_Data extract_

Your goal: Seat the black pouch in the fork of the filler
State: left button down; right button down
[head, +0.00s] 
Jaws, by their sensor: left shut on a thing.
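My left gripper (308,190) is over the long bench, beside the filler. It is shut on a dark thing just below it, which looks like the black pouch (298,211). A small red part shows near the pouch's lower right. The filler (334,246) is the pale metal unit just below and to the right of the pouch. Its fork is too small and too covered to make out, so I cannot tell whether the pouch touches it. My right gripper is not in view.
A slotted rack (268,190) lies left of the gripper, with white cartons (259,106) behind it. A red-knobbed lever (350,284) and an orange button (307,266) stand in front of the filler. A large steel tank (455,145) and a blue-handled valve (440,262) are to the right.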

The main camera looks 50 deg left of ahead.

_Exercise prompt_
Reproduce word for word the material above, beginning with the line that contains "State: left button down; right button down" and ending with the line that contains "[head, +0.00s]".

_Solved problem_
State: left button down; right button down
[head, +0.00s] 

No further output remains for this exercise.